(Extracted records)
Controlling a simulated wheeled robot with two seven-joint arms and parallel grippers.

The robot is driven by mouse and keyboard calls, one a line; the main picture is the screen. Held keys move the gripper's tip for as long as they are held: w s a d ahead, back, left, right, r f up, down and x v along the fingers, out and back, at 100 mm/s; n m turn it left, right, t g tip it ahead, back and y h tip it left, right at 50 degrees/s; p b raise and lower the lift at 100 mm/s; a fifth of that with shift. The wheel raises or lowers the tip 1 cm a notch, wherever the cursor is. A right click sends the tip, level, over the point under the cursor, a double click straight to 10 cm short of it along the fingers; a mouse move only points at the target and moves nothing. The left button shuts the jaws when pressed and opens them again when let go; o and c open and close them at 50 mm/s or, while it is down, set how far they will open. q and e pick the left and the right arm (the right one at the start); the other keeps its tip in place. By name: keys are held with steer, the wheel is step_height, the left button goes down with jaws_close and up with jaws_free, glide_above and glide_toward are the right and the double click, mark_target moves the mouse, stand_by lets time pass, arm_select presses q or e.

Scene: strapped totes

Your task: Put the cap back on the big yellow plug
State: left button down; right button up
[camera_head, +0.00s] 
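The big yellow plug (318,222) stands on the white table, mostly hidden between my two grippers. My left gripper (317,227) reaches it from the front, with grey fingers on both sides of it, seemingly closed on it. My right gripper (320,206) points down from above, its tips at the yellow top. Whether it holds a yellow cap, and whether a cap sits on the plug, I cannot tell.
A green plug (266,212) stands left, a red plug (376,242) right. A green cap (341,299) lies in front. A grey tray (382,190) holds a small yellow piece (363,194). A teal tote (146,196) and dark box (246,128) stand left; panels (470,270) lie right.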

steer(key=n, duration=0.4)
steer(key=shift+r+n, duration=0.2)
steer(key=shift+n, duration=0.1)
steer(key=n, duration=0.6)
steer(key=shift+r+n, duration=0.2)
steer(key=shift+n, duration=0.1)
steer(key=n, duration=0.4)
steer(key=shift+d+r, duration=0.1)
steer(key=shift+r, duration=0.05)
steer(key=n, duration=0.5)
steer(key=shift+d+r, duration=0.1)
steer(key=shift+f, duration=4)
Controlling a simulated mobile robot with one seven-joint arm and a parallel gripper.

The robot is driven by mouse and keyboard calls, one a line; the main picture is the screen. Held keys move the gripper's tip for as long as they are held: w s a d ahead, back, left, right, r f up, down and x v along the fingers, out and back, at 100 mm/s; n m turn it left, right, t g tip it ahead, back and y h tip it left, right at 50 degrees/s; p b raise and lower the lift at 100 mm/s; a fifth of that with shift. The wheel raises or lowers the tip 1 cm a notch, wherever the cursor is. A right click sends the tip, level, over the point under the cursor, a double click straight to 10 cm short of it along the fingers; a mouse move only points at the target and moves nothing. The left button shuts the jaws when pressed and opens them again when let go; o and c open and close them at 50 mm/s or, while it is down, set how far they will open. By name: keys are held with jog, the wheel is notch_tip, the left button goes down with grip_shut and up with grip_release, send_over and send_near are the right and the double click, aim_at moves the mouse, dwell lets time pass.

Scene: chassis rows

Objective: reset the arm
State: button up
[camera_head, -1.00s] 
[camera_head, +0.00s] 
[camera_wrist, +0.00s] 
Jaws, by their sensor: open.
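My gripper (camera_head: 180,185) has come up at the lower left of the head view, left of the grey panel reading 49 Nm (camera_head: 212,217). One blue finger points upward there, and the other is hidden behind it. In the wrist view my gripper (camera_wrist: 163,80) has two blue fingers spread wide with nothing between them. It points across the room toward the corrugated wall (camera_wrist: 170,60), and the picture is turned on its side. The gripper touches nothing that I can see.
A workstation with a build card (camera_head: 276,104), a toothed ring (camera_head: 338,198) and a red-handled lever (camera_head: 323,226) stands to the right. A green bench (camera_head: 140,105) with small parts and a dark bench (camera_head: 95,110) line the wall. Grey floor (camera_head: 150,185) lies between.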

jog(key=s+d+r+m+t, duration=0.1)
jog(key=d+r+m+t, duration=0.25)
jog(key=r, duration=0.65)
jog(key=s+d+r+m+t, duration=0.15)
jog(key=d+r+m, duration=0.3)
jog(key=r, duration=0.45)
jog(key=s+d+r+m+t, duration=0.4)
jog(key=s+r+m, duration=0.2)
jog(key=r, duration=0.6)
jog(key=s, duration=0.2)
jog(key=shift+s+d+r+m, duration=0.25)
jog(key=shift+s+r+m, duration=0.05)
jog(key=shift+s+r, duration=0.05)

* * *

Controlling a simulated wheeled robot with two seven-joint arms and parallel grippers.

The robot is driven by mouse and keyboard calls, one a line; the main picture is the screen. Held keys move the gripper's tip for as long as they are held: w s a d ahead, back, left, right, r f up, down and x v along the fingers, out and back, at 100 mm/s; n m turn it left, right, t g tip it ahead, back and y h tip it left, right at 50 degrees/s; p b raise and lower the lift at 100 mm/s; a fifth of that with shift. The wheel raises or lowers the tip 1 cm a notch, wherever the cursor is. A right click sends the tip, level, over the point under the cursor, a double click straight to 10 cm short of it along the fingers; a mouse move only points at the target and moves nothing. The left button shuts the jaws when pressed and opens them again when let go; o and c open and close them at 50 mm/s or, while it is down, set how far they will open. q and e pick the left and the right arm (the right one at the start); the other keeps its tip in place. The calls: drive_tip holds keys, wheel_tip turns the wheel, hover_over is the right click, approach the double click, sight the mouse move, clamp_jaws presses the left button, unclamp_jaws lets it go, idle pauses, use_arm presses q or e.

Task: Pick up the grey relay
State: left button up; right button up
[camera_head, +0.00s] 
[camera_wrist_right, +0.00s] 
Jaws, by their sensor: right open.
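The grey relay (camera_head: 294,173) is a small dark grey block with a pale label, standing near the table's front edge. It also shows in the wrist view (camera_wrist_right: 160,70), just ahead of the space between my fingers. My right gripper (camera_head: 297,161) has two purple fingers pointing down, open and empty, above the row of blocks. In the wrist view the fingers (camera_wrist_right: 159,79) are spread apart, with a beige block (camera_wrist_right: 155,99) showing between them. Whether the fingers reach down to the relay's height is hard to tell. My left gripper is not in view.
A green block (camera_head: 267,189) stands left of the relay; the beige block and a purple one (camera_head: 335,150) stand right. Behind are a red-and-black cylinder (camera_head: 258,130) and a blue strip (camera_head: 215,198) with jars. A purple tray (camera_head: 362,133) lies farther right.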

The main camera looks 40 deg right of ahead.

PROBLEM DETAILS -
From the data above, copy each line that has the string "Scene".

COMPLETED TASK -
Scene: strapped totes
Scene: chassis rows

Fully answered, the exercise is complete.